Contains: Gore, Violence, Suicide


The Commandments by Angeline Hawkes

Nocturne Press, 2006

ISBN: 0977656039

Available: New

     The Commandments is a unique collection of ten loosely connected short stories. The main story arc concerns Reverend Conway’s recent purchase from the holy land, an ancient copy of the Ten Commandments. The only problem is that this particular copy has a curse attached to it, causing the members of his congregation to become involved in mayhem, the supernatural, and murder. Each story concerns one of the Ten Commandments and the consequences of breaking it. In “No Other Gods,” the defacing of the Madonna has results the vandal could not have foreseen. In the story “Graven Image,” a wife’s statue of the Indian deity Kali turns out to be more than it seems. In “The Name,” a boy’s insistence on using God’s name in vain has an ironic outcome. In “Them Dry Bones,” a gravedigger who has decided to work on the Sabbath digs up more than he bargained for. “The Void” is about a girl who doesn’t honor her father or her mother, resulting in a dreadful outcome. In “Hogwash,” a farmer accidentally kills a man and decides to cover his tracks, only to suffer a similar fate. “The Parting Gift” is about a man who is unfaithful to his wife with a prostitute only to find out that the prostitute is no longer satisfied with just money. “Handy’s Pawn & Gold” is about a thief who gets his hand caught in the cookie jar. In “Retriever,” two old men, who have been like brothers since childhood have an argument that results in a disappearance. Finally, “Keeping Up With the Joneses” is the story of a man who covets another man’s possessions, but when he actually gets those possessions wishes that he hadn’t. Although the stories are loosely connected by the main story arc and the collection’s theme, each story can also stand on its own. Recommended for personal and public libraries.  Review by Bret Jordan

 Contains: Violence, Sex



Darkness Wakes by Tim Waggoner

Leisure, November, 2006

ISBN: 0843957948

Available: New

     In Darkness Wakes, family man Aaron Rittinger gives in to his desires and joins his neighbor Caroline, who he has been secretly lusting after for years, at a sex club called Penumbra.  Once in Penumbra, Aaron learns that the club centers around a Cthulhu-esque entity called the Overshadow, which gives the members of Penumbra physical pleasure in return for human sacrifice.  Aaron is immersed in a world of intense pleasure and human sacrifice, and must find a way to escape before it costs him and his family their lives. Waggoner has offered up a tale filled with sex and gore that would make any splatterpunk fan happy.  The story is a strong one, but most of the characters, with the exception of Aaron’s wife and children, are unsympathetic.  Still, readers will find it easy to relate to Aaron’s weakness and will feel for him as he deals with the horrific unintended consequences of his actions.  An interesting aspect of Darkness Wakes is the inclusion of Aaron’s dead father, as it is unclear whether his appearance is real or a hallucination caused by the Overmind. Fans of Edward Lee, Richard Laymon, and John Skipp will enjoy Darkness Wakes.  Contains: many strong sexual passages, gore, violence



The Harrowing by Alexandra Sokoloff
St. Martin’s Press, 2006
ISBN: 0312357486
Available: New and Used
    Alexandra Sokoloff presents the reader with a good old fashioned ghost story. A group of five Baird College students have decided to stay at school over Thanksgiving Break. Robin Stone, the protagonist, is a shy student who is seeking to avoid the pains of going home by staying on campus. The other four students have a familiar feel- the jock, the musician, the flirtatious tease, the scholar- but the characters are engaging and have been crafted to transcend these stereotypes. The five students release something unexpected after experimenting with a Ouija board, and must then determine whether the strange events that they experience are in their minds or something more ominous and supernatural. Sokoloff has a talent for successfully creating mood and atmosphere that will draw the reader in and leave you with goosebumps. The pacing of the story is brisk and will keep the reader breathless. Recommended as a core supernatural title in a public library’s horror fiction collection. Contains: violence, murder, a scene of supernatural rape.

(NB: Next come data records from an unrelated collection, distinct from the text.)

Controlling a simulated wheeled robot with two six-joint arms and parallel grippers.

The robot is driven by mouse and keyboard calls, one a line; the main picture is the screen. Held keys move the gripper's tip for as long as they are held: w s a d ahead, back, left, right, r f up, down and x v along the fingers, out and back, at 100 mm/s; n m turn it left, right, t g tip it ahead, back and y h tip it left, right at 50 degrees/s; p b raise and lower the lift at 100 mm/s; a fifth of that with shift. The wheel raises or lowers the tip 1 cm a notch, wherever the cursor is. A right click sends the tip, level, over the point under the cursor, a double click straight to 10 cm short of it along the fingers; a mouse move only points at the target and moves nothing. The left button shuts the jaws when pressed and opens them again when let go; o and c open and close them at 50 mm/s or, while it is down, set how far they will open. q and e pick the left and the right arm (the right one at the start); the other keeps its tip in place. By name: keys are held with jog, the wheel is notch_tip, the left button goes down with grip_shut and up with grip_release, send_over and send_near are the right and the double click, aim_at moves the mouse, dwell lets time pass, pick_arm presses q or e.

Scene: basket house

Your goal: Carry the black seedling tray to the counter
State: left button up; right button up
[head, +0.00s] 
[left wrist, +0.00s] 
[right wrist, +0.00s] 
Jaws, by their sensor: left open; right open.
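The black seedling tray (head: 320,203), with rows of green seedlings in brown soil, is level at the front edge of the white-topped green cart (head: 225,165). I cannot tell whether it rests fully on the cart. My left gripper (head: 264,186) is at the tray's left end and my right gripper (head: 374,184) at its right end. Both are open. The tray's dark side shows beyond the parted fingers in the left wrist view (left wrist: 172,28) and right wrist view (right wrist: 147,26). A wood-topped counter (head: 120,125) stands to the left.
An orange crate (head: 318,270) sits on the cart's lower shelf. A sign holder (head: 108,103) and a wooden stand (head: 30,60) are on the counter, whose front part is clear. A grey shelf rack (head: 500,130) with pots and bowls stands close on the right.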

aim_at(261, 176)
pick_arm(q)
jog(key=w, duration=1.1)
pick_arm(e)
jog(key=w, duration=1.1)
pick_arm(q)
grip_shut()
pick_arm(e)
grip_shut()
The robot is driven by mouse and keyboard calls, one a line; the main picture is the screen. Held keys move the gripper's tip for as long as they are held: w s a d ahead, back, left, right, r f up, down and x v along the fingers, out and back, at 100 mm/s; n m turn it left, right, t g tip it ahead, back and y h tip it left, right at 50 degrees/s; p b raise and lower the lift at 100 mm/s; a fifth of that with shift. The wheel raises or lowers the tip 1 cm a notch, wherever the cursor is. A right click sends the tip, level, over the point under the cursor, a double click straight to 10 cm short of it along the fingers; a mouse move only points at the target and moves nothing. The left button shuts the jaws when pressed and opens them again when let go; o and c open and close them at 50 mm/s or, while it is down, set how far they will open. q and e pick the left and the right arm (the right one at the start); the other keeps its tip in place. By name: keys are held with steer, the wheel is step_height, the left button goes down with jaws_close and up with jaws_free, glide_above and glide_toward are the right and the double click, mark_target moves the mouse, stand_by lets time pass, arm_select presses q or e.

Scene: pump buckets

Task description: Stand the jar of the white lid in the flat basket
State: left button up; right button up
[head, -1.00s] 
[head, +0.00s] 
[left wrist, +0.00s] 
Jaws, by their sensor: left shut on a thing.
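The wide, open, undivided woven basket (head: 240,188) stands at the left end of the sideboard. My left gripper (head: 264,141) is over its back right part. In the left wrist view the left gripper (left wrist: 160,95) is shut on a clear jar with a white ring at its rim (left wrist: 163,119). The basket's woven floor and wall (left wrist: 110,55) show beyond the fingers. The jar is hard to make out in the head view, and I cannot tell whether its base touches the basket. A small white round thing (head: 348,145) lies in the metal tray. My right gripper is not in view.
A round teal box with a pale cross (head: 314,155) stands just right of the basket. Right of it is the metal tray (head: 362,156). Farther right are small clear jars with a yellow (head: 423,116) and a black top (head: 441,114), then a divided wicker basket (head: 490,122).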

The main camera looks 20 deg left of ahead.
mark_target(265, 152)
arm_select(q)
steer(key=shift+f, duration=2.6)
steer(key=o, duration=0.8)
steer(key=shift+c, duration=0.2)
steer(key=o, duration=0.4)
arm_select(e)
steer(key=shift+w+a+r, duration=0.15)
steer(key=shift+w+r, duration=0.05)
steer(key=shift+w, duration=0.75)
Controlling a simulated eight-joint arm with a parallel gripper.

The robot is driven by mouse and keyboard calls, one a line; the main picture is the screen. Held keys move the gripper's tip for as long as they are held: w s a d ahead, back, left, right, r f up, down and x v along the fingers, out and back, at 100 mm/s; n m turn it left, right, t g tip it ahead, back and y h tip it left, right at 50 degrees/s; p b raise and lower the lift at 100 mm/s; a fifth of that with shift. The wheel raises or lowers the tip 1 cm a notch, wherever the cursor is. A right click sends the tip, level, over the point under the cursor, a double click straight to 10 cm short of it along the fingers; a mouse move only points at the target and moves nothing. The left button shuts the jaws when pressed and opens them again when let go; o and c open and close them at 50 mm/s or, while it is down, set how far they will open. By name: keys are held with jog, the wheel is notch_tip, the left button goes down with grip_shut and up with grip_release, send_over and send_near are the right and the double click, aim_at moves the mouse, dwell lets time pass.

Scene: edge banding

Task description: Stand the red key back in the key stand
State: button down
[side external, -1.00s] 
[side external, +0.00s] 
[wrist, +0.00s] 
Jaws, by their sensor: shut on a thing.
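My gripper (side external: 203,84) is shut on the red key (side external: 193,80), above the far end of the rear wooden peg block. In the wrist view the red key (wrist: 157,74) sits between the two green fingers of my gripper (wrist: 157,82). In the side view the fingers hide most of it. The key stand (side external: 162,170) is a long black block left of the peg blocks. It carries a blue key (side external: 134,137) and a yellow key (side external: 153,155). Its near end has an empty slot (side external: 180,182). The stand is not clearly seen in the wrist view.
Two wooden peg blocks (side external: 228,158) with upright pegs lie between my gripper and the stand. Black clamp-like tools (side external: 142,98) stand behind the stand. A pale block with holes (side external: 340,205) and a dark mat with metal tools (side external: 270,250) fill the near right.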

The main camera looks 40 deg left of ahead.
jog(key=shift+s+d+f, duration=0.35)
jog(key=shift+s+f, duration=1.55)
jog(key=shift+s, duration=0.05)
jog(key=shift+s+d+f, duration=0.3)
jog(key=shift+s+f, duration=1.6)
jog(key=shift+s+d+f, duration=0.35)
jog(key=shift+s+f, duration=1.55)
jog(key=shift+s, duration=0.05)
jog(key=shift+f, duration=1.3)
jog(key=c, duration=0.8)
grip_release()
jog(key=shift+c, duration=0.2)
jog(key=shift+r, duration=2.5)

Mind’s Eye by Philip Henry

Exposure Publishing, 2006

ISBN: 1846852978

Available: New

    Mind’s Eye is an effective tale of high school horror, successfully recreating the high school atmosphere of the 1980s. High school student Steve Norton finds himself thrust into a nightmare after an encounter with a creature who can take illusionary form.  The creature goes on a rampage, killing several students in the town.  Steve and two other students who have survived the monster try to solve its mystery and stop it before it kills again.  Reading the story is like watching a train wreck in slow motion as Steve goes from being a generally liked good student with a girlfriend to that of a social pariah.   The female characters have this habit for being used or abused by men in the book, which can be frustrating to witness in the book. An overall good read, with an original plot, Mind’s Eye is a good choice for an afternoon’s reading. There is a minor plot point that could use further elaboration, yet overall Philip Henry does a fine job developing his characters and one truly feels bad for Steve as his life goes from bad to worse. Mind’s Eye is written for an adult audience, but young adults might find it interesting as well. Recommended Contains: violence, minor sexual situations.



Goon by Edward Lee and John Pelan

Overlook Connection Press, November, 2005
ISBN: 1892950634

Available: New and Used

    When women who take to following the local professional wrestling shows start ending up dead and raped in that order,  it is up to a police officer, Straker and a reporter, Melinda, to track down the serial killer.  The prime suspect is the mysterious Goon, a professional bad guy wrestler to seems to enjoy receiving  vast amounts of pain and punishment during his matches, as he is able to take blows that would normally break bones and kill men.   Lee and Pelan have written a book that has a very interesting story line at its core, and the combination of wrestling and horror is a creative  combination, but the vast number of sexually explicit scenes through out the book really detract from the core story.  Many of these passages are not erotic or enticing but would fall under the heading of repulsive and vulgar.  It would be great to see a cleaned up version of Goon. There is a good and creative story presented, it just is mired in over the top sex that adds nothing to the story but will certainly limit its audience.  The book is not appropriate for young adults or children and many adults. Contains: violence, gore, many sexually explicit passages.    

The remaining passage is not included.